**Requirements**
Select all lines in the records that include "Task".

**Robot state and action records**
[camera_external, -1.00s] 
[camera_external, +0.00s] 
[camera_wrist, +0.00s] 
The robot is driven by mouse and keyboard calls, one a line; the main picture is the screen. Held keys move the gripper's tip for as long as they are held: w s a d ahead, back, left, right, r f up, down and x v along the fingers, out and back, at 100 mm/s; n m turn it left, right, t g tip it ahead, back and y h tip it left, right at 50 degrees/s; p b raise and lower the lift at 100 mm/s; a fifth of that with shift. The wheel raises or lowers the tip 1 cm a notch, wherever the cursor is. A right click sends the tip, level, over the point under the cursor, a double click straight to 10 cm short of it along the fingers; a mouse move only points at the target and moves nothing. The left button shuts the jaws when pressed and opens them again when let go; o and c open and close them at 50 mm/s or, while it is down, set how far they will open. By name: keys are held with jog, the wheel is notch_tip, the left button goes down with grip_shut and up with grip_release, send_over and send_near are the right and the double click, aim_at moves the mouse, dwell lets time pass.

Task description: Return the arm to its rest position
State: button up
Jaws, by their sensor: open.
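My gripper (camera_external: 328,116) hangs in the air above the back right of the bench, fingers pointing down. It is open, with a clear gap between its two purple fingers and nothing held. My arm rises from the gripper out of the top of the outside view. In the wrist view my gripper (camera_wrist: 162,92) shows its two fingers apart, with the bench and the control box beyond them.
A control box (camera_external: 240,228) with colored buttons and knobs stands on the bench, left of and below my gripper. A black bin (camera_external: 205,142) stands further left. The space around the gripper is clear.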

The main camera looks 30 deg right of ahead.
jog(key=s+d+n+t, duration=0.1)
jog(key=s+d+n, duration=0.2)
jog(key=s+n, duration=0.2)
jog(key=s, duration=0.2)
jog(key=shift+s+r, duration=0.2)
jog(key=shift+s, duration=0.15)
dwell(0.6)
==
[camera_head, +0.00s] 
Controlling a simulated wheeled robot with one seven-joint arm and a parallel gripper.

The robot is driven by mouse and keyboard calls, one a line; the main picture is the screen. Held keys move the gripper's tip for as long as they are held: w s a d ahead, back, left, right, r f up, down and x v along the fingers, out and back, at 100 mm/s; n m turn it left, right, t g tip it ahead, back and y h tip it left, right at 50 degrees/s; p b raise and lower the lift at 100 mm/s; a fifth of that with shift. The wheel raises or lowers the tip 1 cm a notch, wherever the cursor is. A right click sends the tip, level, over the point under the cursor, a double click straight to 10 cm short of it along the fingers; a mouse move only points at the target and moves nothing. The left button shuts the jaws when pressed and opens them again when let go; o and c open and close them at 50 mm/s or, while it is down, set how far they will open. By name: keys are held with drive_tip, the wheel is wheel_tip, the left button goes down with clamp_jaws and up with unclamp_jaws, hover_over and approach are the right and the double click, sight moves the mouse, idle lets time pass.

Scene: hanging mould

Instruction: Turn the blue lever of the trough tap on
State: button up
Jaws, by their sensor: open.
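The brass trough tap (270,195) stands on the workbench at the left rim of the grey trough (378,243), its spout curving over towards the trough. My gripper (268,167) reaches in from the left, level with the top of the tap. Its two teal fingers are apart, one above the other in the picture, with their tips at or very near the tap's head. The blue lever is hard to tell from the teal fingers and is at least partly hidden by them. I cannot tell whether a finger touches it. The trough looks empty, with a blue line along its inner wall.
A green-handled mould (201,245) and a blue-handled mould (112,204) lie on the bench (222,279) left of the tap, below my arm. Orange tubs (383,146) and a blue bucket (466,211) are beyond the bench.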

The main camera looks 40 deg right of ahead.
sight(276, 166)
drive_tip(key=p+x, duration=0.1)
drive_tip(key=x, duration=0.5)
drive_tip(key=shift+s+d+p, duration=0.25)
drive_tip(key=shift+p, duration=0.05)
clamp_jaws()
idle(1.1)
* * *
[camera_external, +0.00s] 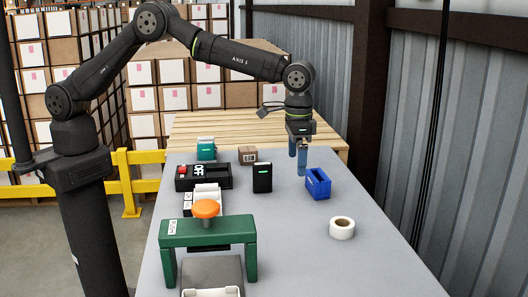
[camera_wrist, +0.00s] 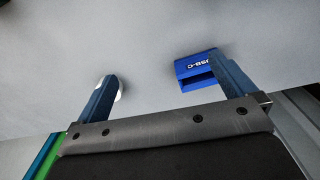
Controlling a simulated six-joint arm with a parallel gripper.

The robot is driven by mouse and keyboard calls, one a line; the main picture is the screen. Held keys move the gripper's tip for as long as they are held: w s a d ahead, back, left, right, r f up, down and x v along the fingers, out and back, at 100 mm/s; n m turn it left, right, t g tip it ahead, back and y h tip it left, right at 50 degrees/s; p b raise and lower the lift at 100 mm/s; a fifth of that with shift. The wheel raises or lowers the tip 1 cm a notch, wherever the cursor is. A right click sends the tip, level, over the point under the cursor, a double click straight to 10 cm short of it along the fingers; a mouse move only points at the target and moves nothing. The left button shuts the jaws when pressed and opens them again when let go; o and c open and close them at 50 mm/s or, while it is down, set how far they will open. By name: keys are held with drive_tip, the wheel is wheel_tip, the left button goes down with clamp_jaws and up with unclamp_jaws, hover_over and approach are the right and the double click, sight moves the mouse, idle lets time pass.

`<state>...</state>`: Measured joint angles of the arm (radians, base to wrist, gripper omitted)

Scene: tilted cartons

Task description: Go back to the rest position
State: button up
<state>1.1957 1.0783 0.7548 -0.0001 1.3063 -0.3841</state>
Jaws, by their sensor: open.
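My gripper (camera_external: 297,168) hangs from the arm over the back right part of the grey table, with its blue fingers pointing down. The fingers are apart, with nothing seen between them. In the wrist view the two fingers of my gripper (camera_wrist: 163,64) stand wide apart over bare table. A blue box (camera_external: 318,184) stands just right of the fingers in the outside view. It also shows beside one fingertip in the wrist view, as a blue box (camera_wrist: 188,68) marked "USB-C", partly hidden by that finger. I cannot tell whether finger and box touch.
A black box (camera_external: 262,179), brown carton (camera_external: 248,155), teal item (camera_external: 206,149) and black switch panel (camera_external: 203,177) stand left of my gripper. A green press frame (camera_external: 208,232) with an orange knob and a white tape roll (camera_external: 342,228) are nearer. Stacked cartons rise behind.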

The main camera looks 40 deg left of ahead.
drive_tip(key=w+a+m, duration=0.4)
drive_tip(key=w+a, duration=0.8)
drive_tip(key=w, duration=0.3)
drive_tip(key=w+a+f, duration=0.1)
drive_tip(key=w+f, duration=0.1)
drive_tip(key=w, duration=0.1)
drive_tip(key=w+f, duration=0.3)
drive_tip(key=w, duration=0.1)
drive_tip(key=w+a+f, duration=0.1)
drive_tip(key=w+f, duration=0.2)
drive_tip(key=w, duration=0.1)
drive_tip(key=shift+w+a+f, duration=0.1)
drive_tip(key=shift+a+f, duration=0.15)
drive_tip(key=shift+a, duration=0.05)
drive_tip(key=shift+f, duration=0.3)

**Solution to the problem**
Task description: Return the arm to its rest position
Task description: Go back to the rest position

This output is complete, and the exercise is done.